**Task prompt:** All lines below must be repeated exactly, with the pictures omitted.

============================================================

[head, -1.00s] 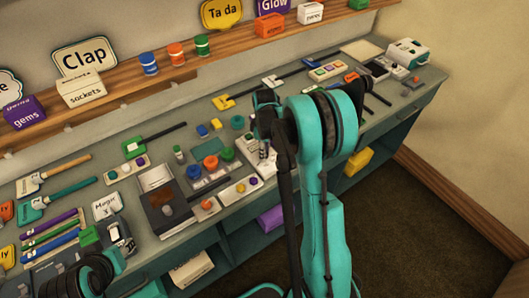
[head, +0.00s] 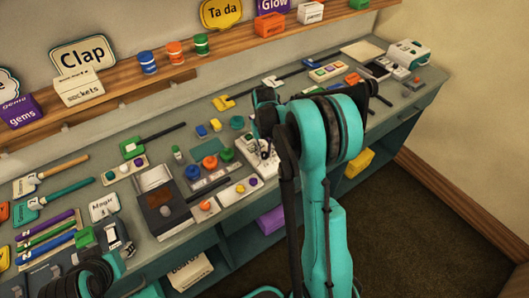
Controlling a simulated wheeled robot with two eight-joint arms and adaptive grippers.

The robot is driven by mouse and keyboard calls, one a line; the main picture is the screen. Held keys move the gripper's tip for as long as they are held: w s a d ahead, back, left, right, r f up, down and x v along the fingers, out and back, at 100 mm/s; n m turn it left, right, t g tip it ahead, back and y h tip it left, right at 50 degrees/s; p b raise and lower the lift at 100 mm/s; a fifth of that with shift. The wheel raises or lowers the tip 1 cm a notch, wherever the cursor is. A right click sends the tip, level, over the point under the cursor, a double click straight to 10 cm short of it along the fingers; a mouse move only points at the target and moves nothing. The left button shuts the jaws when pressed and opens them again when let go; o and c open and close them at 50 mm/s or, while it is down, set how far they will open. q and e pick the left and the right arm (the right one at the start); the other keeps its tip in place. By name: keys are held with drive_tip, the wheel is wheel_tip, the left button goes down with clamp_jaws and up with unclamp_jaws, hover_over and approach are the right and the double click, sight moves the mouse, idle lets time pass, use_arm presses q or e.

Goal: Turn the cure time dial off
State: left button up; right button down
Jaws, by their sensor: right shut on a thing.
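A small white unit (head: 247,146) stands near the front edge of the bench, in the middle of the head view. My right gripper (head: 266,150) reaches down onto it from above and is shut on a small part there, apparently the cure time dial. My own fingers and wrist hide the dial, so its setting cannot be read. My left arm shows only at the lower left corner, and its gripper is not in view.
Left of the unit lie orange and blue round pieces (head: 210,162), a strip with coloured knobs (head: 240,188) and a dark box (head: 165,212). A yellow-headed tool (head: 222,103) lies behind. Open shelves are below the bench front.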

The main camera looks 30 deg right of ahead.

============================================================

**Right answer:**
[head, -1.00s] 
[head, +0.00s] 
Controlling a simulated wheeled robot with two eight-joint arms and adaptive grippers.

The robot is driven by mouse and keyboard calls, one a line; the main picture is the screen. Held keys move the gripper's tip for as long as they are held: w s a d ahead, back, left, right, r f up, down and x v along the fingers, out and back, at 100 mm/s; n m turn it left, right, t g tip it ahead, back and y h tip it left, right at 50 degrees/s; p b raise and lower the lift at 100 mm/s; a fifth of that with shift. The wheel raises or lowers the tip 1 cm a notch, wherever the cursor is. A right click sends the tip, level, over the point under the cursor, a double click straight to 10 cm short of it along the fingers; a mouse move only points at the target and moves nothing. The left button shuts the jaws when pressed and opens them again when let go; o and c open and close them at 50 mm/s or, while it is down, set how far they will open. q and e pick the left and the right arm (the right one at the start); the other keeps its tip in place. By name: keys are held with drive_tip, the wheel is wheel_tip, the left button goes down with clamp_jaws and up with unclamp_jaws, hover_over and approach are the right and the double click, sight moves the mouse, idle lets time pass, use_arm presses q or e.

Goal: Turn the cure time dial off
State: left button up; right button down
Jaws, by their sensor: right shut on a thing.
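A small white unit (head: 247,146) stands near the front edge of the bench, in the middle of the head view. My right gripper (head: 266,150) reaches down onto it from above and is shut on a small part there, apparently the cure time dial. My own fingers and wrist hide the dial, so its setting cannot be read. My left arm shows only at the lower left corner, and its gripper is not in view.
Left of the unit lie orange and blue round pieces (head: 210,162), a strip with coloured knobs (head: 240,188) and a dark box (head: 165,212). A yellow-headed tool (head: 222,103) lies behind. Open shelves are below the bench front.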

The main camera looks 30 deg right of ahead.

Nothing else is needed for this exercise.